Wir liegen auf Johanns Bett und hören die Proben für den nächsten Auftritt. Zwischen den Songs wird immer wieder geübt, mit dem Publikum zu sprechen: „Hallo, wir sind Soeckers aus Ahaus. Es ist schön, heute Abend hier sein zu dürfen!“ Kurz darauf folgt immer Gelächter im Probenraum. Sie scheinen über sich genauso gut lachen zu können wie über alles andere auch. Johann überlegt, ob so was wie ein Ganzkörperanzug nicht fesch wäre und lacht dann er los.

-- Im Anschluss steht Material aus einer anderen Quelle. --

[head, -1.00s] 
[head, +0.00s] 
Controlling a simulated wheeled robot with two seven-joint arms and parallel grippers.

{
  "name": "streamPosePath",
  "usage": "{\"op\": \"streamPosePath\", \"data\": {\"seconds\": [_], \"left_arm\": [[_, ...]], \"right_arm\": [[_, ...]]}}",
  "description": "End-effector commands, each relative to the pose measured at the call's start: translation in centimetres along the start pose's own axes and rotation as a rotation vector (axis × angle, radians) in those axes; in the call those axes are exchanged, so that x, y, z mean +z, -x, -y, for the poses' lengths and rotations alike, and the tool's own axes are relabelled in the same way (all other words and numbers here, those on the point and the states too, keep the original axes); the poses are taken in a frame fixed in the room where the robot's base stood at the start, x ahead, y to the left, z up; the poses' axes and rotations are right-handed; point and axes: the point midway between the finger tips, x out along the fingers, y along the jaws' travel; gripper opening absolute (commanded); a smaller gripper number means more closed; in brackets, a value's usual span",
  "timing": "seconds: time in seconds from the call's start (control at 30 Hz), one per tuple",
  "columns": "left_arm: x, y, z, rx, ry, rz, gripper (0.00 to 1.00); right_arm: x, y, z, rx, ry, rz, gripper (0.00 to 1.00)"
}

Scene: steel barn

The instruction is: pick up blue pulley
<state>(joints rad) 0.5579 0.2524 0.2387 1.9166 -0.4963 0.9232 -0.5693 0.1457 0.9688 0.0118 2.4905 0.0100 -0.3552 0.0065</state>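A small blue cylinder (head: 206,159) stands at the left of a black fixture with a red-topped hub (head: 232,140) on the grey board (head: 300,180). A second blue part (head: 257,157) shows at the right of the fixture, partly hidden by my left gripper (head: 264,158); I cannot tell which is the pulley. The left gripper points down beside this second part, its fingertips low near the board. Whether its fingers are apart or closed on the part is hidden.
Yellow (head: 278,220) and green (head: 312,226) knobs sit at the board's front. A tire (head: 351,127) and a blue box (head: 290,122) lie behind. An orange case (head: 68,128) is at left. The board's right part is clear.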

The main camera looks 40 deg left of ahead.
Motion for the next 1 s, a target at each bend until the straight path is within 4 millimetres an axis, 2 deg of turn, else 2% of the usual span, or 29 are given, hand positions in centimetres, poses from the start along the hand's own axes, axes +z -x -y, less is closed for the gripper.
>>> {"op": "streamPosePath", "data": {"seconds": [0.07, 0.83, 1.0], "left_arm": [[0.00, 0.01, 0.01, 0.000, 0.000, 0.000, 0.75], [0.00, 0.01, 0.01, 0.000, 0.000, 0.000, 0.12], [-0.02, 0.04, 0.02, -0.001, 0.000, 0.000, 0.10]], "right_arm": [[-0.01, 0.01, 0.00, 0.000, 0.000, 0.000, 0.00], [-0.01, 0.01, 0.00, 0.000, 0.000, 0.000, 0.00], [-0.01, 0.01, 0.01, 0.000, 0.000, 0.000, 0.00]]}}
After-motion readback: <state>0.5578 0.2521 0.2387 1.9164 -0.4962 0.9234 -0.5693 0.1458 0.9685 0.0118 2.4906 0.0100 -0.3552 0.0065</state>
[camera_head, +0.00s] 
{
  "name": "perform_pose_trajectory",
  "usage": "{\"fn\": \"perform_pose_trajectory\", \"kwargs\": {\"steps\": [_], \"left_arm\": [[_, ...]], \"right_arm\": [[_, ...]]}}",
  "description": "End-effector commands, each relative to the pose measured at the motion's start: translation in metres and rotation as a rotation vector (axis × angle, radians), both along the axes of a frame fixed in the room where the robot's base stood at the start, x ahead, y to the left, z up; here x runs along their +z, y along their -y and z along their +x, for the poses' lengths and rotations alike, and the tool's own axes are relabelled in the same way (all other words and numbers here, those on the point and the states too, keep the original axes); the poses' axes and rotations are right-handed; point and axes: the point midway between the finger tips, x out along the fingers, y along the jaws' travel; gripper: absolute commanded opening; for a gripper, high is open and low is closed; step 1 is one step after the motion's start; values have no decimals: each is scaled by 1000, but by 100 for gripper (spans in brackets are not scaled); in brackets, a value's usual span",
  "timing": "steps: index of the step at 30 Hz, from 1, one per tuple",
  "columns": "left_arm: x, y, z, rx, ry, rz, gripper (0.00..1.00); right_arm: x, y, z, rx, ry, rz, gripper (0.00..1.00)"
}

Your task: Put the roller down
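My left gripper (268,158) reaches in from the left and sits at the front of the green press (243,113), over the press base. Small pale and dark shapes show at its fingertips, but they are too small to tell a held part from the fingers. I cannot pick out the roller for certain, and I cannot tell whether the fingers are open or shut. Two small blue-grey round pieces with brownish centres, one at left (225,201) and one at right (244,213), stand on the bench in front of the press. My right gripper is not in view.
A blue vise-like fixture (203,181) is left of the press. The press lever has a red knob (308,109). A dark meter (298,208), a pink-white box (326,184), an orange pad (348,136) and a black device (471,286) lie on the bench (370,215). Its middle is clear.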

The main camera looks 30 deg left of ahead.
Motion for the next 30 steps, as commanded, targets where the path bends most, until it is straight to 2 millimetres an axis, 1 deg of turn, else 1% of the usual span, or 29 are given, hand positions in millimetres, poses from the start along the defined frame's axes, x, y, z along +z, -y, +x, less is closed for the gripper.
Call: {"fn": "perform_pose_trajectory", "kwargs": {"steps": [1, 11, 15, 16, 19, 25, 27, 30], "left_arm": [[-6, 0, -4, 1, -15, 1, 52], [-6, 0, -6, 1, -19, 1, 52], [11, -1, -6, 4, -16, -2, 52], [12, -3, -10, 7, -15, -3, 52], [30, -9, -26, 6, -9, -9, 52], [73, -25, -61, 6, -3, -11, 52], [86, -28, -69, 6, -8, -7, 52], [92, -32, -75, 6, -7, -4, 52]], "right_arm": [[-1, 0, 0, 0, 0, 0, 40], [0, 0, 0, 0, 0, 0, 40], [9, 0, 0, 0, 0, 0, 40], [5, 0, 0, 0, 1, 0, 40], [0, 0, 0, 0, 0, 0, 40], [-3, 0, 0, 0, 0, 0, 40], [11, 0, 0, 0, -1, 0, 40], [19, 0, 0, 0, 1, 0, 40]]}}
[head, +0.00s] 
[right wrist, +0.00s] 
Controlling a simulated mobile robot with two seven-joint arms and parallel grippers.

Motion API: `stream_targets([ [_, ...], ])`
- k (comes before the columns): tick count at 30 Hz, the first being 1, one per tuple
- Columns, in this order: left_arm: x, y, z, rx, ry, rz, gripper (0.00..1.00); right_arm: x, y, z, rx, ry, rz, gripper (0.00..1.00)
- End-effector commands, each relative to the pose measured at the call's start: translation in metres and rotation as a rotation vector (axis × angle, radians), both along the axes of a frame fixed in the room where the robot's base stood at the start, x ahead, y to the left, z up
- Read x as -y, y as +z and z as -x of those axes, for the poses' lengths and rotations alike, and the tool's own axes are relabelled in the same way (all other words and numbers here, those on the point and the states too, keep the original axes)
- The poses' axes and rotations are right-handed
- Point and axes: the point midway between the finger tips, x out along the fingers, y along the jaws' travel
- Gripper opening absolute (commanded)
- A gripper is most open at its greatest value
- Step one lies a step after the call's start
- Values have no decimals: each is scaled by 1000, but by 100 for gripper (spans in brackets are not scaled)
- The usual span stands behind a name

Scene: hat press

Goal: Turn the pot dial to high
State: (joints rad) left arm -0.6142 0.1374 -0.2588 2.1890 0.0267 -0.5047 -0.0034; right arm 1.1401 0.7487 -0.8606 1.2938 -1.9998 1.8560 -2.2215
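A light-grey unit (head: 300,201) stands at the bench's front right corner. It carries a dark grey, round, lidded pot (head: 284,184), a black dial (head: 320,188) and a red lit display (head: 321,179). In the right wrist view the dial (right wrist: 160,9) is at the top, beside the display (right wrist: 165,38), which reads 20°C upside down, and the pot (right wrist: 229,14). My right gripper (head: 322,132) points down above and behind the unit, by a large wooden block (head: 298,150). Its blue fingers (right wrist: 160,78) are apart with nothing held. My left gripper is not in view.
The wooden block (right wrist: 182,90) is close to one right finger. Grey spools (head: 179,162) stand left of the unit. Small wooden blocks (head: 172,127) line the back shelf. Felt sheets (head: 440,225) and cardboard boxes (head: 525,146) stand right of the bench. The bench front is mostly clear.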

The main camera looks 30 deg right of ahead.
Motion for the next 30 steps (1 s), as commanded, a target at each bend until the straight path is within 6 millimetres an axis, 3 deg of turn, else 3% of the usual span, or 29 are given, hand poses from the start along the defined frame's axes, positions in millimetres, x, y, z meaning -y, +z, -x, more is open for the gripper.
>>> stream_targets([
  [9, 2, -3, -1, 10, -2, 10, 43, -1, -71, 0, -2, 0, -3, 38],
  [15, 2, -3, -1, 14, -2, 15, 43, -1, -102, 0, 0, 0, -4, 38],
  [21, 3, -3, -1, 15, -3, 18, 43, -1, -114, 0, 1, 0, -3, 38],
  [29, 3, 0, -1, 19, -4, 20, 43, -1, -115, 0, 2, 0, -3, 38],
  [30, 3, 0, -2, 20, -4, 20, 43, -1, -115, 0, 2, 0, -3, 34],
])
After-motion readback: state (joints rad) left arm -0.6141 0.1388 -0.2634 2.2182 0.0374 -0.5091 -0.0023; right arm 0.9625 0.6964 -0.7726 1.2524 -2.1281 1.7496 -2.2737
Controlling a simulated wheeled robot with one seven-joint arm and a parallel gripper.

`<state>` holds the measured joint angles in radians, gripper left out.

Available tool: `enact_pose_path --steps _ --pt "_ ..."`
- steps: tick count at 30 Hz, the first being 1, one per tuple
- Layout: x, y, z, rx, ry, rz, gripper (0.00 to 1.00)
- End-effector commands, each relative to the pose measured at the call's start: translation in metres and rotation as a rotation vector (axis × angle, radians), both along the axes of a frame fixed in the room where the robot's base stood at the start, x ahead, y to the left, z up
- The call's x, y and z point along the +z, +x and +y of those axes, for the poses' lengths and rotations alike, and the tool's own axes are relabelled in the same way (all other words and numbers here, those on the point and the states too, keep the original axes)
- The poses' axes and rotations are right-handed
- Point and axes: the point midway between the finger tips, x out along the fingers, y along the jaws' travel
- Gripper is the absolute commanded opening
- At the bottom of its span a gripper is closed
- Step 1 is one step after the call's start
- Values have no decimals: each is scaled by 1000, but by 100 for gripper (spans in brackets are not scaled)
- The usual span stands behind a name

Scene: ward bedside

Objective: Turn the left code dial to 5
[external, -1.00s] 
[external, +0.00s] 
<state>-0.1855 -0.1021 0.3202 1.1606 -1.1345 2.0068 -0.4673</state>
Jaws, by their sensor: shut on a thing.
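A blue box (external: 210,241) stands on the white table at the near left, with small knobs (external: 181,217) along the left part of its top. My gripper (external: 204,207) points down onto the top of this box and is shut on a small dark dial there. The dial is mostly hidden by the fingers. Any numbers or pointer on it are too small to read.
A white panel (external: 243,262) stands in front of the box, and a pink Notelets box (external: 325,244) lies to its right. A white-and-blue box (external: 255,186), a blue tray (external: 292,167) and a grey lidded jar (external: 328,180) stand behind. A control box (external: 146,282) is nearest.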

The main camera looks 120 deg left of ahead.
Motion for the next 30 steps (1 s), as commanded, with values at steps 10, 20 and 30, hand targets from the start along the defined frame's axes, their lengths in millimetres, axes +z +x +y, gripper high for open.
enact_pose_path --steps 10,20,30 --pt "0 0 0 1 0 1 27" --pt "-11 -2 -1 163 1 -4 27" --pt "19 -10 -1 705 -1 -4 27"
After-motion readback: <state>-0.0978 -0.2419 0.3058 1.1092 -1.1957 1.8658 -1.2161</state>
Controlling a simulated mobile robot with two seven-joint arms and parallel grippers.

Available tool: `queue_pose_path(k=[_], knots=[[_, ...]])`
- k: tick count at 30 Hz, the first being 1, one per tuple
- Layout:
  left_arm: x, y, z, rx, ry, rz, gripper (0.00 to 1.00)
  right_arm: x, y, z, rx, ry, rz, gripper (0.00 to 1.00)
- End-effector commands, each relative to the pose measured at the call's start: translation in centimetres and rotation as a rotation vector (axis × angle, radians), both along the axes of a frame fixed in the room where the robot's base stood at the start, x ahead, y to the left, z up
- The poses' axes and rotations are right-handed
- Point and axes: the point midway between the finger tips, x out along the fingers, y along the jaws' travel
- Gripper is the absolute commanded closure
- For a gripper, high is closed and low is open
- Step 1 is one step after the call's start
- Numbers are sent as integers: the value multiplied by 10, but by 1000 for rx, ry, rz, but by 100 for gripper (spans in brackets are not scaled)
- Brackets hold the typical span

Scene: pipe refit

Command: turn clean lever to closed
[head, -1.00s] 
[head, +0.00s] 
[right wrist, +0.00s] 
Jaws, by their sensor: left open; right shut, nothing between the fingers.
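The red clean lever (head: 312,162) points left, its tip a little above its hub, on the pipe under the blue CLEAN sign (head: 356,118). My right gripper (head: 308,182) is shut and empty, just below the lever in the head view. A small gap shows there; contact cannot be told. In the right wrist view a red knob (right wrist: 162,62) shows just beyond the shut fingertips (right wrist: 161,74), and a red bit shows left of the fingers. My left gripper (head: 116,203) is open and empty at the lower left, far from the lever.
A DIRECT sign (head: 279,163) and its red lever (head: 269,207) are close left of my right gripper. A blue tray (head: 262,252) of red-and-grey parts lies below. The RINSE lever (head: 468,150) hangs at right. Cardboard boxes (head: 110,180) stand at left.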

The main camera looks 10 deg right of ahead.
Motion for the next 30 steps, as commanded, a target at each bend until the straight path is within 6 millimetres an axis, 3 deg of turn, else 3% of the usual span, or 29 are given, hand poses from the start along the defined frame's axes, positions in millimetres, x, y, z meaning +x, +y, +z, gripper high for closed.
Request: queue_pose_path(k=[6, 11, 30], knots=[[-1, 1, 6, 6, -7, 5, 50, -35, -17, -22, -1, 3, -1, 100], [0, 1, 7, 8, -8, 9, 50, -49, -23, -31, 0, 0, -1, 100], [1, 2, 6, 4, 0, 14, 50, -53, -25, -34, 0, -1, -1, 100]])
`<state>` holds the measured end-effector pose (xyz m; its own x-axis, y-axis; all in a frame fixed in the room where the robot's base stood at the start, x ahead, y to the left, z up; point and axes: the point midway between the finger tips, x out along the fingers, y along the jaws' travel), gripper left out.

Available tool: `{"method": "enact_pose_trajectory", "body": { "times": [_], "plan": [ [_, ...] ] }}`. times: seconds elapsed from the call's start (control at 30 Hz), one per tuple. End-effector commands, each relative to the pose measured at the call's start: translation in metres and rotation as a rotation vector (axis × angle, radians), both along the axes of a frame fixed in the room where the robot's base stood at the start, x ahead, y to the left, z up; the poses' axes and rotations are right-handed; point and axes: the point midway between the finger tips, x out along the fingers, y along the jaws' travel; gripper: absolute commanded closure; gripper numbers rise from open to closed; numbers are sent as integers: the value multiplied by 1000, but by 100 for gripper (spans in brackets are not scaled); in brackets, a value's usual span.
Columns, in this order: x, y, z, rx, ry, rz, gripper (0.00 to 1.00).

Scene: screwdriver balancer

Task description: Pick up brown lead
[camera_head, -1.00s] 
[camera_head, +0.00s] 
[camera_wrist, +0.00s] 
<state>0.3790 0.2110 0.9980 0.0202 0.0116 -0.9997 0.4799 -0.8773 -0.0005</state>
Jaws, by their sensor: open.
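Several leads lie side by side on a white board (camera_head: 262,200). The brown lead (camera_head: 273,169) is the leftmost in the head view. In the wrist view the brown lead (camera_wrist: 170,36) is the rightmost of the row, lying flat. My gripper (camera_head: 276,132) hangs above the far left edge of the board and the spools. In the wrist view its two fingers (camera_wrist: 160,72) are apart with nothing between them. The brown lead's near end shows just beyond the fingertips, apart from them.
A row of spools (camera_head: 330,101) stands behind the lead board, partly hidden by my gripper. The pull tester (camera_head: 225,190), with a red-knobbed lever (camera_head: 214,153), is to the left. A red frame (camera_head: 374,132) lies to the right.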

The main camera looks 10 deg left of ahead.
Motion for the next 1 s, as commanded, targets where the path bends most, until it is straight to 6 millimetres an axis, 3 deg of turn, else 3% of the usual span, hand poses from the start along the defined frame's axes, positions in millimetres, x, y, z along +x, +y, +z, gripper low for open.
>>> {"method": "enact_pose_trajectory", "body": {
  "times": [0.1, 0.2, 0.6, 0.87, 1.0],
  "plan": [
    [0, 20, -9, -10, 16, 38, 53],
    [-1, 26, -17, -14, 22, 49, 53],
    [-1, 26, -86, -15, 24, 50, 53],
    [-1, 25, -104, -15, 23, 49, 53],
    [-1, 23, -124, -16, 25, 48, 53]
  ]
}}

Dann erzählt Johann vom letzten Auftritt in Düsseldorf bei einem Studentenfest, „wo die Leute unsere Musik einfach gefeiert haben“, reibt sich dabei schnell die Hände und grinst mich an. Im Hintergrund läuft die im April veröffentlichte Liveversion von „Michelle“ und ich stelle mir tanzende Menschen vor. Danach hören wir die Lieblingslieder der Band und betrachten dabei das riesige Strokes-Poster in Johanns Zimmer, gefolgt von den über den Zebrastreifen latschenden Beatles. „Das Gute sei“, sagt er, „dass wir alle die gleiche Vorstellung haben, was wir für Musik machen wollen.“ Er nennt da jüngere Einflüsse wie Wanda oder Isolation Berlin.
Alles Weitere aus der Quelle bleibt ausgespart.